Below is a listing to write out in full, exactly as given, without its pictures.

Extracted data entries:
== == ==

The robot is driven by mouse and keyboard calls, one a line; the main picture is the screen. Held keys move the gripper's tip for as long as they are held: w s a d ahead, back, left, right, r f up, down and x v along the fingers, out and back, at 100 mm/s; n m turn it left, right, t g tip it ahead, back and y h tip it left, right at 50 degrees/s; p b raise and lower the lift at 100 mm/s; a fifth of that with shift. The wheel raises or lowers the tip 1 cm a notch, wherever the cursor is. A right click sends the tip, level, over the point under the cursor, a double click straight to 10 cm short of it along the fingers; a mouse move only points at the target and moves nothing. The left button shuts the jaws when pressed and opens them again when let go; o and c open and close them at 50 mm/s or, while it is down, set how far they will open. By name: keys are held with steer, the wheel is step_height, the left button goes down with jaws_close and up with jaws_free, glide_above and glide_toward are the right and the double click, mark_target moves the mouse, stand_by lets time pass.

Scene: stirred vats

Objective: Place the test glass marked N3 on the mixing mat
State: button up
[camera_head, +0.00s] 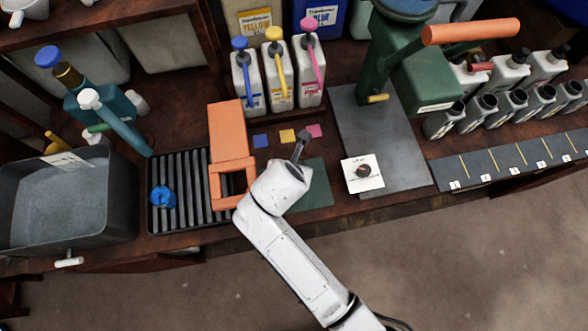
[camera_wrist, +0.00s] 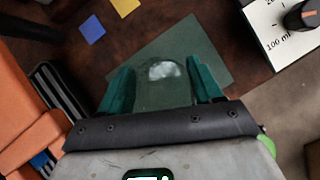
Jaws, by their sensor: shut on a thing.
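My gripper (camera_wrist: 160,92) is shut on a clear glass (camera_wrist: 162,82), held between its two teal fingers in the wrist view. No N3 mark can be read on it. The dark green mat (camera_wrist: 208,58) lies beyond and beneath the glass in the wrist view. In the head view my gripper (camera_head: 301,146) is over the mat's far side, and the mat (camera_head: 318,188) is partly covered by my arm. I cannot make out the glass in the head view, nor tell how high it is above the mat.
An orange stand (camera_head: 228,135) and a black ribbed rack (camera_head: 180,205) with a blue object (camera_head: 163,197) are left of the mat. Blue, yellow and pink squares (camera_head: 287,136) lie behind it. A grey press base (camera_head: 395,140) with a white card (camera_head: 351,183) is right.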

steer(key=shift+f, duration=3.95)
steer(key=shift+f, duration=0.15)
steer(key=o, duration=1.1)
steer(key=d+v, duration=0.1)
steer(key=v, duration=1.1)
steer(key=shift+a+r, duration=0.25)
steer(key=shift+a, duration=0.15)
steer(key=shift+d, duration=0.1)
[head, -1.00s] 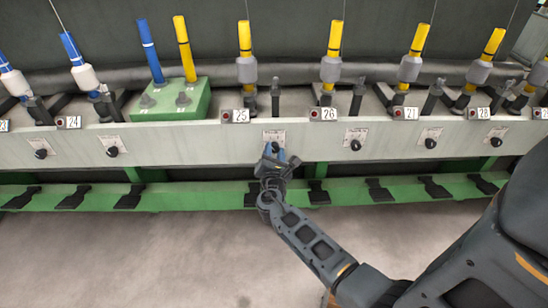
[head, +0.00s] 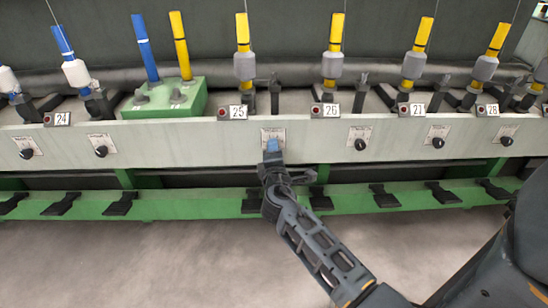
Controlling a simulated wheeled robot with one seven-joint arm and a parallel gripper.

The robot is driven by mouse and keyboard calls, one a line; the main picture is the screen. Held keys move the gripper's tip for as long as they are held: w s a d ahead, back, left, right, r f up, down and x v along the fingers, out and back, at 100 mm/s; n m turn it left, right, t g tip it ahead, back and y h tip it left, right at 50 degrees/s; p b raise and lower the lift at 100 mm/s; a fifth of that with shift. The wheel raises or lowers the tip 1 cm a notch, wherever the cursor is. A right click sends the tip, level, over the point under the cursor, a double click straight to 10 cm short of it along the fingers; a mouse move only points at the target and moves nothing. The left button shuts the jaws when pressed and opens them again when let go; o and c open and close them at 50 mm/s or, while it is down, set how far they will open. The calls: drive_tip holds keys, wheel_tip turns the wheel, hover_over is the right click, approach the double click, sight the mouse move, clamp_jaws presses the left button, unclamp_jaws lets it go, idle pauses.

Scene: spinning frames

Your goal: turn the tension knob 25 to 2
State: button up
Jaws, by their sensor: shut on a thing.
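The tension knob 25 is hidden behind my gripper (head: 273,147). Its white dial plate (head: 266,136) shows on the pale rail, below and right of the number plate 25 (head: 239,112). My gripper is at the dial with its blue fingertips close together, shut on the knob. The knob's pointer and the setting it stands at cannot be seen.
Other black knobs sit along the pale rail (head: 200,141), such as the one under 26 (head: 360,144) and the one under 24 (head: 101,151). A green rail with black pedals (head: 320,198) runs below. The floor in front is clear.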

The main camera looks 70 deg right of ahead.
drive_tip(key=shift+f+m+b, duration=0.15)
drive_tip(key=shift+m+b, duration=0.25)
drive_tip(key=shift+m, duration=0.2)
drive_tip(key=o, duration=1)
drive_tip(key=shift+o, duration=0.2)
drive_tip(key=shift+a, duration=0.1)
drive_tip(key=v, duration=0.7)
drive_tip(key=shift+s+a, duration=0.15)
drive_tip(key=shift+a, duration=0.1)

== == ==

Final result |
The robot is driven by mouse and keyboard calls, one a line; the main picture is the screen. Held keys move the gripper's tip for as long as they are held: w s a d ahead, back, left, right, r f up, down and x v along the fingers, out and back, at 100 mm/s; n m turn it left, right, t g tip it ahead, back and y h tip it left, right at 50 degrees/s; p b raise and lower the lift at 100 mm/s; a fifth of that with shift. The wheel raises or lowers the tip 1 cm a notch, wherever the cursor is. A right click sends the tip, level, over the point under the cursor, a double click straight to 10 cm short of it along the fingers; a mouse move only points at the target and moves nothing. The left button shuts the jaws when pressed and opens them again when let go; o and c open and close them at 50 mm/s or, while it is down, set how far they will open. By name: keys are held with steer, the wheel is step_height, the left button goes down with jaws_close and up with jaws_free, glide_above and glide_toward are the right and the double click, mark_target moves the mouse, stand_by lets time pass.

Scene: stirred vats

Objective: Place the test glass marked N3 on the mixing mat
State: button up
[camera_head, +0.00s] 
[camera_wrist, +0.00s] 
Jaws, by their sensor: shut on a thing.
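My gripper (camera_wrist: 160,92) is shut on a clear glass (camera_wrist: 162,82), held between its two teal fingers in the wrist view. No N3 mark can be read on it. The dark green mat (camera_wrist: 208,58) lies beyond and beneath the glass in the wrist view. In the head view my gripper (camera_head: 301,146) is over the mat's far side, and the mat (camera_head: 318,188) is partly covered by my arm. I cannot make out the glass in the head view, nor tell how high it is above the mat.
An orange stand (camera_head: 228,135) and a black ribbed rack (camera_head: 180,205) with a blue object (camera_head: 163,197) are left of the mat. Blue, yellow and pink squares (camera_head: 287,136) lie behind it. A grey press base (camera_head: 395,140) with a white card (camera_head: 351,183) is right.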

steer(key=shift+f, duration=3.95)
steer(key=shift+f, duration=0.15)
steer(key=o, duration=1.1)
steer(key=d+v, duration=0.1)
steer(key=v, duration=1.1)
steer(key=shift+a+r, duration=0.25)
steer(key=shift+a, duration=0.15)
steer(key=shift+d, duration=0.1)
[head, -1.00s] 
[head, +0.00s] 
Controlling a simulated wheeled robot with one seven-joint arm and a parallel gripper.

The robot is driven by mouse and keyboard calls, one a line; the main picture is the screen. Held keys move the gripper's tip for as long as they are held: w s a d ahead, back, left, right, r f up, down and x v along the fingers, out and back, at 100 mm/s; n m turn it left, right, t g tip it ahead, back and y h tip it left, right at 50 degrees/s; p b raise and lower the lift at 100 mm/s; a fifth of that with shift. The wheel raises or lowers the tip 1 cm a notch, wherever the cursor is. A right click sends the tip, level, over the point under the cursor, a double click straight to 10 cm short of it along the fingers; a mouse move only points at the target and moves nothing. The left button shuts the jaws when pressed and opens them again when let go; o and c open and close them at 50 mm/s or, while it is down, set how far they will open. The calls: drive_tip holds keys, wheel_tip turns the wheel, hover_over is the right click, approach the double click, sight the mouse move, clamp_jaws presses the left button, unclamp_jaws lets it go, idle pauses.

Scene: spinning frames

Your goal: turn the tension knob 25 to 2
State: button up
Jaws, by their sensor: shut on a thing.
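The tension knob 25 is hidden behind my gripper (head: 273,147). Its white dial plate (head: 266,136) shows on the pale rail, below and right of the number plate 25 (head: 239,112). My gripper is at the dial with its blue fingertips close together, shut on the knob. The knob's pointer and the setting it stands at cannot be seen.
Other black knobs sit along the pale rail (head: 200,141), such as the one under 26 (head: 360,144) and the one under 24 (head: 101,151). A green rail with black pedals (head: 320,198) runs below. The floor in front is clear.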

The main camera looks 70 deg right of ahead.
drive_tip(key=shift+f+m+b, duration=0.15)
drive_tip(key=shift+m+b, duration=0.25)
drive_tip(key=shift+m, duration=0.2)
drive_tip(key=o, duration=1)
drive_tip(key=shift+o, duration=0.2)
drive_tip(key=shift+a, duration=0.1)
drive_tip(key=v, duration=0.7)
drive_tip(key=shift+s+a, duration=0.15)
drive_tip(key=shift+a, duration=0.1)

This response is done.